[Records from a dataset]
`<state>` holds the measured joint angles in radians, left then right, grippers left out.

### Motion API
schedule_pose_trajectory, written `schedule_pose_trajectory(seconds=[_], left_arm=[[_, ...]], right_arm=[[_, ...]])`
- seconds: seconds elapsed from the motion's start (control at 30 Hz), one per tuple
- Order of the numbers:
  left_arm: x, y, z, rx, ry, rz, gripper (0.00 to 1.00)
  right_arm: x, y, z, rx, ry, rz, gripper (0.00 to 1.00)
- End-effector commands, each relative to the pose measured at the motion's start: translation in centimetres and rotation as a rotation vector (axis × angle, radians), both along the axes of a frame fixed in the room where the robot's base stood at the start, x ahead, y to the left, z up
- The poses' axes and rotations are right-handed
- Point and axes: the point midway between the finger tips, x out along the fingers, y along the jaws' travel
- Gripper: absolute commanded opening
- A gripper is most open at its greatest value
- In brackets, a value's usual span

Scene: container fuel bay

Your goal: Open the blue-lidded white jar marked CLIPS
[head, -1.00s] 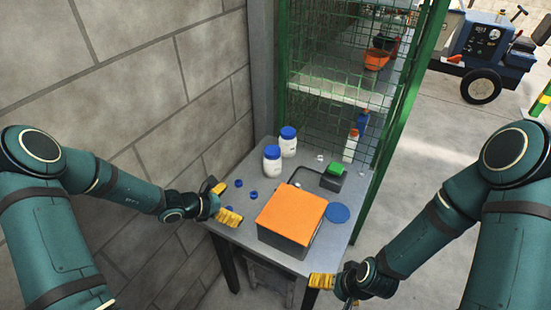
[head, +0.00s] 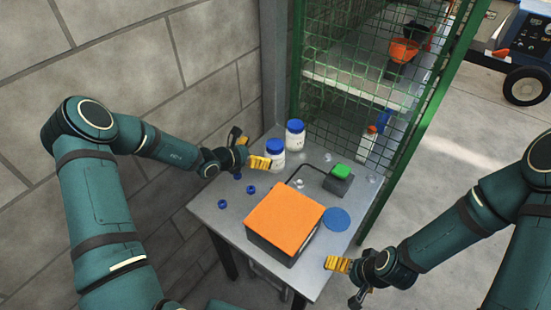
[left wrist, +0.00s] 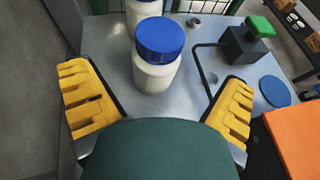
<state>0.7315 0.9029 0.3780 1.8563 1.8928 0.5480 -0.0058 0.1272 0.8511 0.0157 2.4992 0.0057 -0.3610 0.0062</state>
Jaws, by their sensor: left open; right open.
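Two white jars with blue lids stand upright on the grey table: a nearer jar (head: 275,158) and a farther jar (head: 295,140). I cannot read their markings, so I cannot tell which says CLIPS. My left gripper (head: 249,149) is open and empty, just left of the nearer jar. In the left wrist view the nearer jar (left wrist: 157,75) stands ahead between the spread yellow fingers (left wrist: 160,107), apart from them, its lid on. The farther jar (left wrist: 143,10) is behind it, cut off by the top edge. My right gripper (head: 348,281) is open and empty beyond the table's front right edge.
A box with an orange top (head: 285,217) takes up the table's front middle. A blue disc (head: 337,219) and a green-topped grey block (head: 340,179) lie to its right. Several small blue pieces (head: 251,189) lie left. A block wall and green mesh cage (head: 370,60) bound the table.

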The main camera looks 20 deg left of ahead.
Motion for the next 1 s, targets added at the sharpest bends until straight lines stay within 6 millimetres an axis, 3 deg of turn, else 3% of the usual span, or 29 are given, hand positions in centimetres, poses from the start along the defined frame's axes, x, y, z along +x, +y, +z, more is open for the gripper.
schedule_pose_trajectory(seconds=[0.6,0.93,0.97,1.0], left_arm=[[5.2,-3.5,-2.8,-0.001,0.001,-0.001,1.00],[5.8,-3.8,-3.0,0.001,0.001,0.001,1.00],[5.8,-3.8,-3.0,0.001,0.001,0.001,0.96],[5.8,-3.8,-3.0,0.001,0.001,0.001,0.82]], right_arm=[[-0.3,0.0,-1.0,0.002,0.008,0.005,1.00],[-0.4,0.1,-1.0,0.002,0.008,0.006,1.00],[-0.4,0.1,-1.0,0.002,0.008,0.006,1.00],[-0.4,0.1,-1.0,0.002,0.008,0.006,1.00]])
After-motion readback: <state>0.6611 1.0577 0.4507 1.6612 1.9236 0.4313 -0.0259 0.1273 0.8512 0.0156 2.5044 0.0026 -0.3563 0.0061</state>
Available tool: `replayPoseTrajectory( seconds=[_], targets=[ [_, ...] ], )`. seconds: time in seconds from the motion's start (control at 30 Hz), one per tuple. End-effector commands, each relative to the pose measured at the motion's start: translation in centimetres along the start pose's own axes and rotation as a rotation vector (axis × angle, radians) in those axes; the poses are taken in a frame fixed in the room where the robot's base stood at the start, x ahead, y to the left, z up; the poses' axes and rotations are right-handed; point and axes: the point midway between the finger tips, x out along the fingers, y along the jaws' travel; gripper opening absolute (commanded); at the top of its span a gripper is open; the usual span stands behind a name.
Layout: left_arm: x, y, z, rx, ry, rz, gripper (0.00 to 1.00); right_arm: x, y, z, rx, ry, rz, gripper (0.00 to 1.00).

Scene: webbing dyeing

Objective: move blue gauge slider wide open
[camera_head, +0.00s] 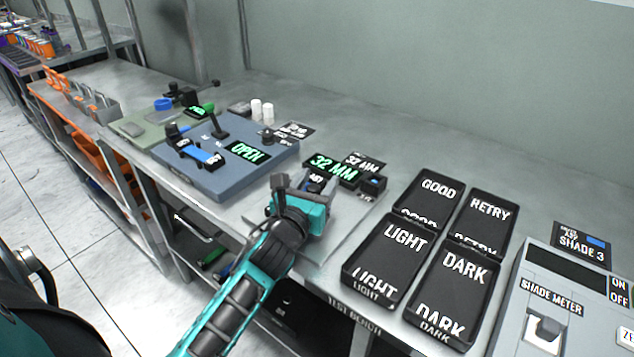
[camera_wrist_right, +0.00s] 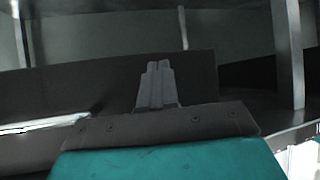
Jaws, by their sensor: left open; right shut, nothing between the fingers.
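The gauge stands on a pale plate at the middle of the bench in the head view, with a lit green 32 MM display (camera_head: 330,166). A dark block with a blue patch (camera_head: 316,183), possibly the slider, shows beside my left gripper. Another dark block with a small blue mark (camera_head: 374,184) sits at the gauge's right end. My left gripper (camera_head: 301,187) is open at the gauge's near side and hides part of it; I cannot tell whether it touches the slider. My right gripper (camera_wrist_right: 157,85) is shut and empty in the right wrist view, away from the gauge.
A blue-grey fixture (camera_head: 190,180) with an OPEN display stands to the left. Black trays marked GOOD (camera_head: 438,188), RETRY (camera_head: 488,212), LIGHT (camera_head: 404,240) and DARK (camera_head: 464,267) lie to the right, before the shade meter (camera_head: 550,306).

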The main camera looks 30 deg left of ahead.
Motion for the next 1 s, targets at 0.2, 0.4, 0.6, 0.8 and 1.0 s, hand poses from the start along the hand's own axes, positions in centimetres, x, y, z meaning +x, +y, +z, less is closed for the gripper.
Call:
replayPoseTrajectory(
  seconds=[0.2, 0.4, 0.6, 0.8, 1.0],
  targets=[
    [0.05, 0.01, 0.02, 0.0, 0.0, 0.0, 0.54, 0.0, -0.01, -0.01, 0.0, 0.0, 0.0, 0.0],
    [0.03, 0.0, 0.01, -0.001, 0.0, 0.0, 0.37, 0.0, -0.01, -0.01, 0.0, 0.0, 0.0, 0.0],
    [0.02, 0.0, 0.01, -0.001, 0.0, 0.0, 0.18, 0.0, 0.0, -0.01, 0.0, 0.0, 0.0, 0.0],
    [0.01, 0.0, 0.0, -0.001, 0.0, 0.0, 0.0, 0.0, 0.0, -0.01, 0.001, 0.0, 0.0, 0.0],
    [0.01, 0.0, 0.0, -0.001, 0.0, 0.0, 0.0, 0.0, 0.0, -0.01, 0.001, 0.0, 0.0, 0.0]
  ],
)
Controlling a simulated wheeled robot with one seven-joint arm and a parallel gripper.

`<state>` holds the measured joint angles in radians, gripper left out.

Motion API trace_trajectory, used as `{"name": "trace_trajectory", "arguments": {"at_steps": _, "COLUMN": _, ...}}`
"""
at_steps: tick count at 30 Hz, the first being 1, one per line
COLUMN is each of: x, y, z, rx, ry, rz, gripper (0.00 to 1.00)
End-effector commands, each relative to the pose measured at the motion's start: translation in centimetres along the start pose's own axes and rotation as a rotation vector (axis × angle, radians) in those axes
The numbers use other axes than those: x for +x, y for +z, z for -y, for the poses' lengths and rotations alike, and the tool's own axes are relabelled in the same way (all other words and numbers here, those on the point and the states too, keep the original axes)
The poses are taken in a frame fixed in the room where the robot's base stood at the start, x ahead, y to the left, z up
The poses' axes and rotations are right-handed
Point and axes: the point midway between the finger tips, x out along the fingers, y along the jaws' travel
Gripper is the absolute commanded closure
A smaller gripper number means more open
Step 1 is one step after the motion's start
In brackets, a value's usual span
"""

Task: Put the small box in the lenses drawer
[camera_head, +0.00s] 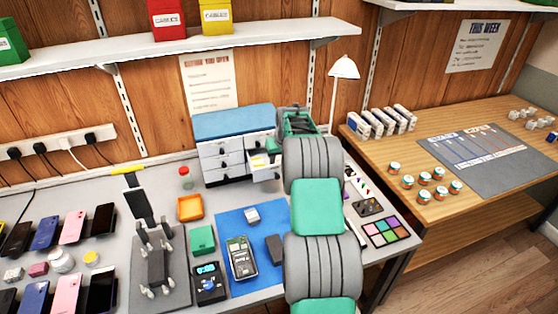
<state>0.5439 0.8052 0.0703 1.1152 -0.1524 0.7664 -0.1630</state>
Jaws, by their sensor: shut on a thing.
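The drawer cabinet (222,160) has a blue top and white drawers and stands against the back wall. One drawer (262,173) on its right side is pulled out; its label is too small to read. My gripper (291,124) is at the cabinet's right end, beside and above the open drawer, partly hidden by my own arm. It is shut on something, apparently the small box, which my arm and hand hide. A small yellow patch shows by the drawer, too small to identify.
My arm crosses the bench in front of the cabinet. An orange tray (190,207), a green box (202,240), an opened phone (241,258) and a lamp (344,68) stand near. Several phones lie at left. A wooden table (440,205) with jars is at right.

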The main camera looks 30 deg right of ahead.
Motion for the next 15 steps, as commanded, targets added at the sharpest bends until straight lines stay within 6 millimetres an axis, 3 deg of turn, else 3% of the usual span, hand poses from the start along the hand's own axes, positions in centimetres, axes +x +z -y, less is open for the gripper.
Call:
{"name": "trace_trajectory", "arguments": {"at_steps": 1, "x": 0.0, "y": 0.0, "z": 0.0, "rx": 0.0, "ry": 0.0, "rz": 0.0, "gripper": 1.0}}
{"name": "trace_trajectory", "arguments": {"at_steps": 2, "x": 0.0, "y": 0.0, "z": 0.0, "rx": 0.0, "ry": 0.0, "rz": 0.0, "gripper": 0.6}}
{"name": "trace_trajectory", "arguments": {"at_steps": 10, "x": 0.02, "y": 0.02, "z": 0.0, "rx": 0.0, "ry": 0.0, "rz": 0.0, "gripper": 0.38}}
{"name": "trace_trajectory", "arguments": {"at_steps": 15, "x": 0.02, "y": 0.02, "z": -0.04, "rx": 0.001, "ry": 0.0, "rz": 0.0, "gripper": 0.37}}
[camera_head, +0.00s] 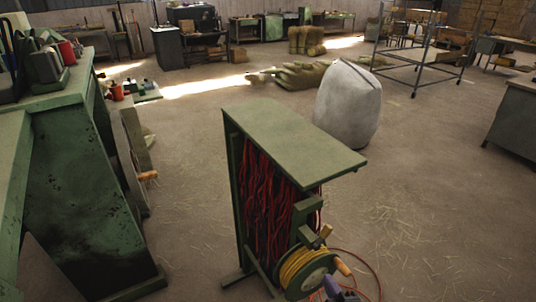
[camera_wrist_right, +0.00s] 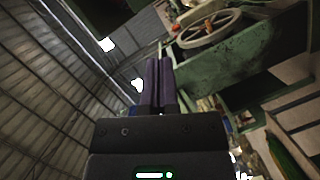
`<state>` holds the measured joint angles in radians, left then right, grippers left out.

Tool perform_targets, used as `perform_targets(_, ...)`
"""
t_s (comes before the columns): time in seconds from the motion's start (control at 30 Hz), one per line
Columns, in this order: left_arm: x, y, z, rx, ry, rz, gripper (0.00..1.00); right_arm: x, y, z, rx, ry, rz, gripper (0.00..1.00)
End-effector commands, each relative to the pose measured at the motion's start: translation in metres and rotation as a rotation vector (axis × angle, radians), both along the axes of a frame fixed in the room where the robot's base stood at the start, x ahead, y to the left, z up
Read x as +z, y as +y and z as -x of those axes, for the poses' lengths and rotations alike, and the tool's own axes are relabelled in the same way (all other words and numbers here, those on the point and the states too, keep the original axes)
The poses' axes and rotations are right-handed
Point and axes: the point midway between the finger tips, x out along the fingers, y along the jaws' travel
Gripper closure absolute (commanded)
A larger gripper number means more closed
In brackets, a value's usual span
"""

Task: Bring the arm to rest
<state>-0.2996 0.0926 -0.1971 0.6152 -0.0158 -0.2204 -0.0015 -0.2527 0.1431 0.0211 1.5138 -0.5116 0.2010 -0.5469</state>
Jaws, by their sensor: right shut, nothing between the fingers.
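My right gripper (camera_head: 333,287) shows at the bottom edge of the head view, just right of a green reel wound with yellow cord (camera_head: 303,272). In the right wrist view its two purple fingers (camera_wrist_right: 158,68) stand pressed together with nothing between them. Whether the gripper touches the reel cannot be told. The reel sits at the front of a green stand (camera_head: 290,140) and has an orange handle (camera_head: 341,265) on its right side. Most of my right arm is out of the head view. My left gripper is not in view.
Red and dark strands (camera_head: 270,195) hang inside the stand. An orange cord (camera_head: 375,280) loops over the floor at its right. A green workbench (camera_head: 80,190) stands left and a pale sack (camera_head: 348,105) behind. The floor to the right is open, with straw scattered on it.

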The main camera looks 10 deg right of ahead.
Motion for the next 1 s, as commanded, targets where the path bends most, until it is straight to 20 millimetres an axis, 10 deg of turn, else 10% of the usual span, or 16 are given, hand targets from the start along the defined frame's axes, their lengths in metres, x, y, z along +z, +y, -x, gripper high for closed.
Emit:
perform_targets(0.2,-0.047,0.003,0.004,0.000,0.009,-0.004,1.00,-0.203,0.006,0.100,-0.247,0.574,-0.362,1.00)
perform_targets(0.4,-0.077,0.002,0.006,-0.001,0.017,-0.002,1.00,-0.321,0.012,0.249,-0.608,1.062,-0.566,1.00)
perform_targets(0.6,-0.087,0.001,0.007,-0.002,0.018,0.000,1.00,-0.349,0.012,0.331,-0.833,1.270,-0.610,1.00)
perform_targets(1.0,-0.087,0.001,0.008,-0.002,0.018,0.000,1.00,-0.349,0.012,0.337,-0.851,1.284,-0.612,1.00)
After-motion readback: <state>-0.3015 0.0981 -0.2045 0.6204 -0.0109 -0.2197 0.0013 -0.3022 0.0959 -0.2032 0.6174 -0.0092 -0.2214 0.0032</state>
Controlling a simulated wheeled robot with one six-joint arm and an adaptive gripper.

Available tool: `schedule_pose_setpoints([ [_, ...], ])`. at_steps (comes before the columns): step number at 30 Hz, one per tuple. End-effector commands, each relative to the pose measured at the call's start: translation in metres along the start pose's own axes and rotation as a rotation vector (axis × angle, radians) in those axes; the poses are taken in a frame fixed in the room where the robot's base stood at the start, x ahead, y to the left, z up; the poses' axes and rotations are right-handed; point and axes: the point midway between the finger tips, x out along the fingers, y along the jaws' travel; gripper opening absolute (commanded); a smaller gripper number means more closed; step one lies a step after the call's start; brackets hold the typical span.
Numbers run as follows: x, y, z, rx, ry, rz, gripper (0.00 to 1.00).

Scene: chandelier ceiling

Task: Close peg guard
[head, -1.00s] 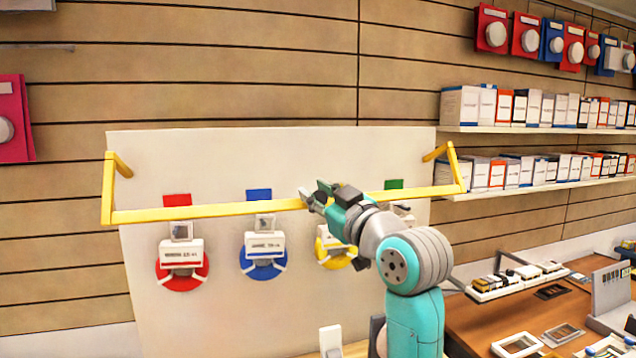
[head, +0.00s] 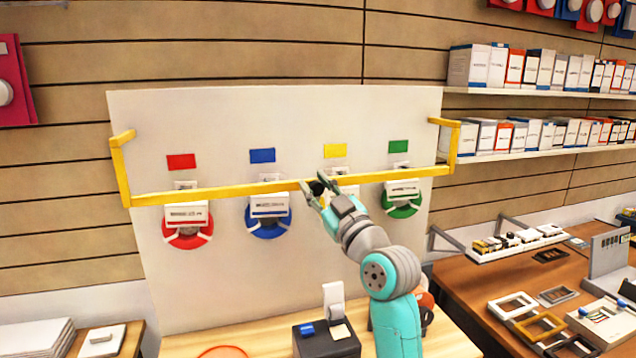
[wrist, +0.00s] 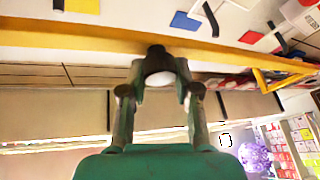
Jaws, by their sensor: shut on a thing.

[The task]
Copy out the listing above from the line containing "Task: Put the small box in the lenses drawer" to the line containing "<state>0.5439 0.8052 0.0703", both included, exactly as written and minus the images.

[Final answer]
Task: Put the small box in the lenses drawer
[camera_head, +0.00s] 
<state>0.5439 0.8052 0.0703 1.1152 -0.1524 0.7664 -0.1630</state>

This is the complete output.